Abstracta has been given the honour of supplying 900 sq. m of its Scala Wall acoustic panels to NCC Property Development’s “Hangar 5” building project. The building in question is located in the exciting Brommastaden development area – a former industrial park that is being converted into a new, inclusive district of Stockholm. In an interview with us, Stina F McKay and Martina Engblom, architects from architecture firm BAU, explain why they chose Scala Wall and how they have used it in the project.
“We got some really good feedback about the great acoustic environment that has been achieved in the courtyards using Scala,” says McKay.
Photo: Anders Bobert
The Hangar 5 project is opening salvo in the construction of a new urban district centre in a strategic location in Stockholm, paving the way for increased accessibility and better criteria for sustainable and varied city development. Hangar 5 will feature elements that are important to any city: workplaces, meeting places, and services. “A new commercial hub that will bring balance to life,” is how NCC describes the four buildings of Hangar 5.
Courtyards as social spaces
Hangar 5 contains several important courtyards that function both as connecting corridors and social spaces for the various businesses operating within the complex. The glass partitions used there provide transparency and allow informal monitoring of communal areas. The architects have been mindful to create a comfortable acoustic environment in the social spaces afforded by the courtyards. The hard surface materials used, principally glass and limestone, generate echoes, which is why lots of acoustic panels were needed to absorb the unpleasant reflections of sound.
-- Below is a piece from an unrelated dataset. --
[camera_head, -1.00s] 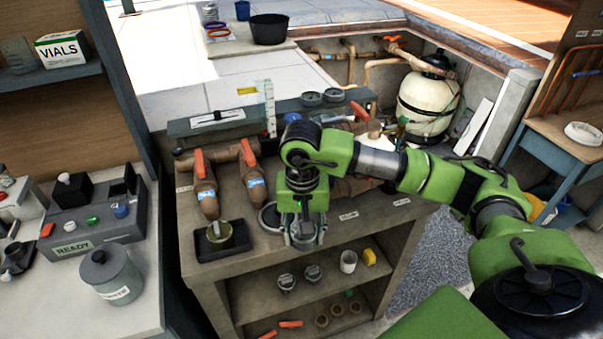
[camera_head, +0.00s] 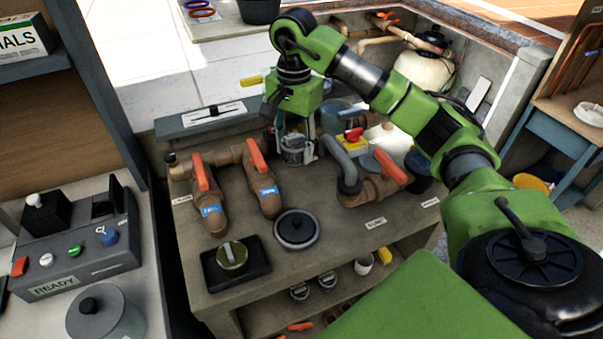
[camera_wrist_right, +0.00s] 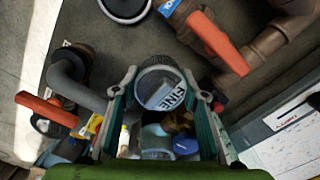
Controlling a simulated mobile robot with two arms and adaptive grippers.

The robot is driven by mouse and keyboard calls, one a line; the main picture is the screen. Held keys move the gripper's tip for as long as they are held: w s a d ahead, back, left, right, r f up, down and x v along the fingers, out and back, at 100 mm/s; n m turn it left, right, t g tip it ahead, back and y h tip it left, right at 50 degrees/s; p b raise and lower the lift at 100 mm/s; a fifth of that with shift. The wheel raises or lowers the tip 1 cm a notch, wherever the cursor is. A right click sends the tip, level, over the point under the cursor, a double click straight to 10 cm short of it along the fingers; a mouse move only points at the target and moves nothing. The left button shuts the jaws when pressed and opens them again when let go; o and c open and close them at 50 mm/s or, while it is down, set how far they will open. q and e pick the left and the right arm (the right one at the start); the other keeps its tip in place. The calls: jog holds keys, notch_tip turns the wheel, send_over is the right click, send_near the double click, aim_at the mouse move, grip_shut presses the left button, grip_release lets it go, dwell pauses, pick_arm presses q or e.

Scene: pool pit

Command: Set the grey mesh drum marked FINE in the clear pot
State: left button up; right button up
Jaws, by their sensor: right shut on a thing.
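My right gripper (camera_head: 294,150) is shut on the grey mesh drum marked FINE (camera_head: 293,156) and holds it above the back of the bench. In the right wrist view the drum (camera_wrist_right: 160,88) sits between the two fingers, with its FINE label facing the camera. A clear, bluish vessel, which looks like the clear pot (camera_head: 338,116), stands just behind and right of the gripper, partly hidden by the arm. A clear shape also shows beyond the drum in the right wrist view (camera_wrist_right: 156,142). My left gripper is out of view.
Brown pipes with orange-handled valves (camera_head: 206,195) stand left of the gripper. A black round lid (camera_head: 297,229) and a black tray (camera_head: 258,250) with an olive drum (camera_head: 232,258) lie in front. A grey pipe elbow (camera_head: 347,170) and a yellow-red block (camera_head: 352,142) are close right.

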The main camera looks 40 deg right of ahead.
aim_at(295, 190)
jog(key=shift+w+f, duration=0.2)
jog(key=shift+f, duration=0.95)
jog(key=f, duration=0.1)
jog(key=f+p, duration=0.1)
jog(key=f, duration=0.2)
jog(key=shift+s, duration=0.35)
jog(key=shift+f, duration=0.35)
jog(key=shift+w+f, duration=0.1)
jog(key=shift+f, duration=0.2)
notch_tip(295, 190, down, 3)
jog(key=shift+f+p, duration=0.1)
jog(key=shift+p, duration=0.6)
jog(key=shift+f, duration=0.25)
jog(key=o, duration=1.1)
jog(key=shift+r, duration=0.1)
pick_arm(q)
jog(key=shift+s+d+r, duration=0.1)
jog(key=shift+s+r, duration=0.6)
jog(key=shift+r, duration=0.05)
Acoustic panels for several reasons
It was decided to use Abstracta’s Scala Wall acoustic panelling, designed by Anya Sebton, in the courtyard spaces. The product’s sound-absorbing core (Soundfelt VF) is manufactured in Sweden partly from recycled PET bottles, something which is wholly in line with the ambitious climate requirements of the project. The architects decided to leave the Scala panels bare, highlighting the marbled, slightly “raw” feeling of the sound-absorbing core material.
“We chose Scala because its visual impact fits in well with the interior, but also because the product has a small climate footprint. Scala also proved to be easy to adapt and install! It was simple to cut and adapt the length of the panels to the varying dimensions we had to contend with,” says Engblom.
“We got some really good feedback about the great acoustic environment that has been achieved in the courtyards using Scala,” says McKay. She goes on to add that Abstracta has been an important partner that has helped produce a custom acoustic solution that satisfied the needs of the project.
Some 800 acoustic panels have been installed in two of the courtyards in Hangar 5, covering a total area of around 900 sq. m.